As the group set off from a church parking lot in Nairobi, the Rev. Daniele Moschetti, the organizer of the climb, bowed his head and said, "Pray for us."

Father Dan, as the climb organizer is known, has worked in Nairobi's slums for 11 years. He said he witnessed firsthand the violence that exploded after a flawed election in December plunged Kenya into its deepest crisis since independence in 1963. More than 1,000 people were killed and an estimated 1 million were displaced in fighting that was fueled by politics, land disputes, class issues and long-simmering ethnic tensions. A power-sharing government eventually brought an end to the bloodshed. But the tensions -- and memories -- are still fresh.

"These weren't skirmishes," Father Dan said. "This was war."

But nobody really talked about the war on the drive to the mountain. The bus ride was full of jokes, like how one musician named Gidi Gidi had brought an enormous backpack that was about three times the size of everyone else's.

"What you got in there, Gidi Gidi, a stove?" asked Jacob Mulee, a soccer coach and former soccer star known as Coach Ghost for his ability to smoothly float across the field.

That nature soon turned nasty. It started drizzling, then raining, then pouring, then snowing. The snow blew down in thick, wet flakes.

"It's horrible," said Byron Oluoch, a volunteer youth counselor who had never seen snow before.

The path grew steep, lined with slippery stones and sucking mud. Most people were both sweating and shivering. The vegetation thinned. The tall trees disappeared. Wispy yellow bushes carpeted the slopes, along with strange, spongy plants shaped like overgrown microphones.

At 14,200 feet, which is not headache-high yet but close, a long, stone house appeared. It was Mackinder's Camp, base camp to make the ascent.

The stone house was drafty and lined with rock-hard benches. Rats scampered along the concrete floors, nibbling on cookie crumbs.

"The rats remind me of home," Kachu said.

The group was feeling ill. Upset stomachs. Numb toes. Foggy heads. Most people said they felt filthy, exhausted, hungry and worn. Mount Kenya is no Mount Everest, but the rapid ascent can be dangerous, and every year Kenyan rescue teams pluck sick climbers off the slopes, sometimes with helicopters.

Time for another Father Dan pep talk.

"Everybody," he said, gathering the teeth-chattering group together, "it's an achievement just to get here. Nobody has to be heroes. If you don't want to go the next step, just tell me."

The next morning at 2:30, powered by some chalky biscuits and a few thermoses full of tea, 23 of the 26 climbers set off for Point Lenana, Mount Kenya's third-highest peak at 16,355 feet.

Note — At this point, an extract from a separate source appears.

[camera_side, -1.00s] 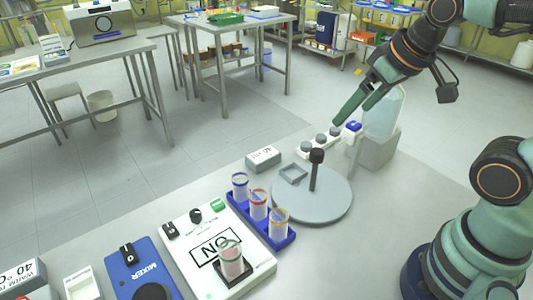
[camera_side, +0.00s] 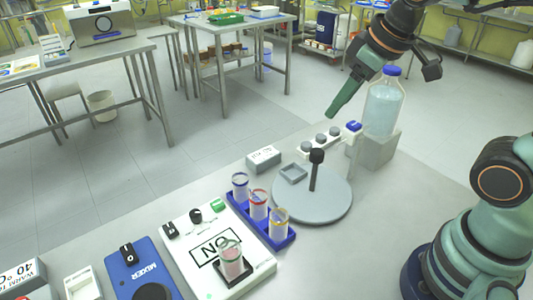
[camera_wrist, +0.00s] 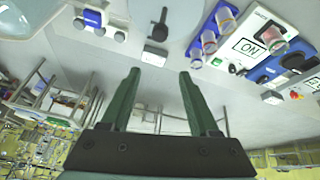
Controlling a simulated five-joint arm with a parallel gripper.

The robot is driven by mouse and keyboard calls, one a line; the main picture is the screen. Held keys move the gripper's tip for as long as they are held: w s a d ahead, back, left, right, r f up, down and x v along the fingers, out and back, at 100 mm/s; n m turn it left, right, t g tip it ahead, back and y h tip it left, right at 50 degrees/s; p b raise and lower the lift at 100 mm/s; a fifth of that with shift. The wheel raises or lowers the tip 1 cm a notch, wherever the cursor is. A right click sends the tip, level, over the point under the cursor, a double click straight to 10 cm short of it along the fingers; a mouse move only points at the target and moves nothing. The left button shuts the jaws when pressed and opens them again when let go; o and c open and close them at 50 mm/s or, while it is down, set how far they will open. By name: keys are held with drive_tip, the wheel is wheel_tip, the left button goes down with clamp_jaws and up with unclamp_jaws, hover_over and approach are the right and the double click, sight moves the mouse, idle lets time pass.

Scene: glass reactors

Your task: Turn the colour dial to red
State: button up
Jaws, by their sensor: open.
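A white device (camera_side: 205,247) at the lower middle of the side view carries a black round knob (camera_side: 196,215), a black switch (camera_side: 169,230) and a green button (camera_side: 218,205). No colour marks are readable, so I cannot tell whether this knob is the colour dial. The device also shows in the wrist view (camera_wrist: 252,22). A clear vial (camera_side: 231,260) stands on it. My gripper (camera_side: 331,116) is in the air at the upper right, well away from the device. In the wrist view my gripper (camera_wrist: 158,72) is open, with nothing between its fingers.
A blue rack (camera_side: 262,222) with three vials stands beside the device. A grey disc (camera_side: 335,205) bears a black-headed post (camera_side: 316,165). A bottle (camera_side: 383,105) stands on a block. The blue mixer (camera_side: 145,270) is at lower left.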

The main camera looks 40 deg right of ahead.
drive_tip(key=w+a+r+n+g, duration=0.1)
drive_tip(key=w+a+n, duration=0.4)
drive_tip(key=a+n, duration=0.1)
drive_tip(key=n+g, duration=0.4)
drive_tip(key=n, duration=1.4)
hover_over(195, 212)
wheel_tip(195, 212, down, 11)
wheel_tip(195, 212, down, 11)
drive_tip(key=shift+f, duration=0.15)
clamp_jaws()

It was freezing, with ice crystals crunching underfoot. The sky was perfectly clear, glowing with stars.

The group moved slowly and stiffly.

"There better not be another war," Coach Ghost said. "Because I ain't doing this again."

The night was silent except for the labored breaths. The altitude had gotten to just about everyone. Even Father Dan was fading.

"Everyone must know their limits," he said. "I've reached mine."

He turned back down and disappeared into the darkness. Later he explained that his feet had felt like ice cubes. Had he stayed on, Father Dan would have seen the fruit of his labors.

He would have seen the group taking the final, treacherous steps together, often holding hands, helping one another up over the rocks. He would have seen Ras Luigi, a burly reggae singer, offering a steady arm of support to Amina Darani, a Muslim woman who was weak from fasting for Ramadan. And Coach Ghost gently rubbing the hands of Brenda Mulinya, a local television reporter who could not stop crying, saying she had never been so cold.

At the rocky peak, Kachu stood triumphantly, waving two flags, Kenya's national flag and another one that said peace. The sun rose. The plains below stretched for hundreds of miles. And a blanket of clouds spread across a land clearly worth saving.